What is left of the walled garden

Men’s Clothing

stylish

Across from this view on Brock is this one – a men’s shop in an asymmetrical high contrast 1885 brick building. I don’t buy clothes at men’s shops. They exude things I can’t pull off – style, tailoring, funny swirly design sweaters for $165.00. I also have 37 inch arms that none of these shops can fully cover – “it’ll look great if you roll up the sleeves”. I am a LL Bean seconds-shop kind of guy. Too bad. You imagine that in some of these olders shops there are spittoons in the change rooms, boxing magazine subscriptions, supplies of subdued colognes named like “Bermuda Gentleman”.

Scandal Solved

This movie was really just for Jon and Wally – a VIA intercity train leaving Kingston Station. A real hog of a file at 12.5 Mbs.

Then I realized I had hit upon something. I found the sponsorship money! At 50 million a “Canada” sign or Canadian flag – surely that is market value – it’s all there. Money well spent. If the Federal Liberals had not ensured trains had the name and flag of my country on it, I can only imagine I would have confused myself for an Albanian one day.

The Size of Places

I remember during the Bosnian war in the mid-90’s being amazed at the small scale of the places involved in our news. I would listen at 7:00 pm to Hrvatska Radio from Croatia on the shortwave and try to follow where Canadian troops from my then neighbouring base CFB Petawawa, some my clients, were involved. Bosnia and Herzegovina has an area of just over 50,000 square kilometres or 5/7ths the size of New Brunswick.

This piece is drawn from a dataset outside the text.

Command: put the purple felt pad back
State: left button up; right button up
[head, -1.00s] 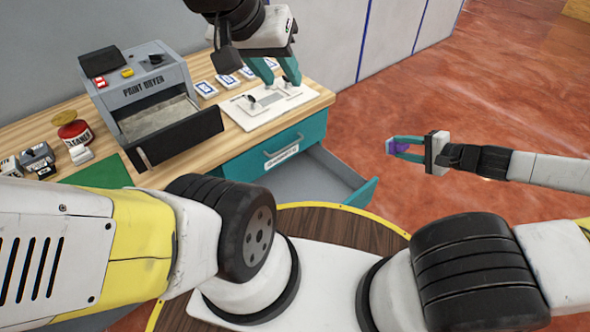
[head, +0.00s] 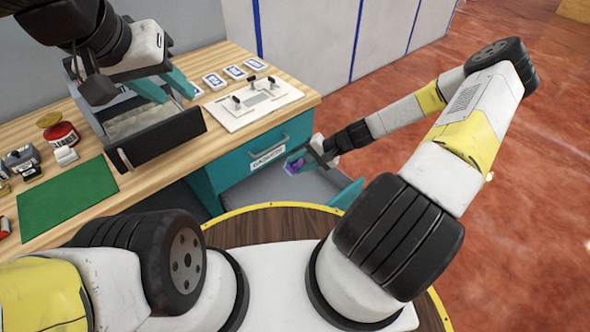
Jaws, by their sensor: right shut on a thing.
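The purple felt pad (head: 296,166) is between the teal fingers of my right gripper (head: 294,161), which is shut on it. The gripper partly hides the pad. I cannot tell how high above the drawer floor the pad is. My left gripper (head: 172,92) is open, its fingers apart and empty, above the bench near the paint dryer.
The paint dryer's open dark tray (head: 160,138) juts out at the bench front. A white plate with small levers (head: 255,100), several white cards (head: 235,73), a green mat (head: 65,198) and a red can (head: 62,135) are on the bench. The floor at right is clear.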

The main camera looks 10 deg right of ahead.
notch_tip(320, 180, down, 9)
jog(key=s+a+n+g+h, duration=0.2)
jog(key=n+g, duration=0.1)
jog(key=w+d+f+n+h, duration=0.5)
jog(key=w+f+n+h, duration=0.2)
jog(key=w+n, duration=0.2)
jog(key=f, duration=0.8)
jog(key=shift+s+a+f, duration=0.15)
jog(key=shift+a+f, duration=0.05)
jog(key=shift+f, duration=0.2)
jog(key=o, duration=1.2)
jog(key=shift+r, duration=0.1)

Today, I read about more deaths in Gaza as I have heard about for much of my life in the news and wondered how large it was. Just 360 square kilometres according to Wikipedia. The Population Resource Centre in error has it as slightly larger than Delaware [which actually has a land mass of around 5,000 square kilometres]. Al Jazerra is in agreement with wikipedia as is the Guardian Unlimited. It is about half the size of my City with over ten times the population.

At 9,984,670 square km, Canada could hold 28,527 Gaza strips or around 200 Bosnia and Herzegovinas.   PEI could hold 16 Gaza strips.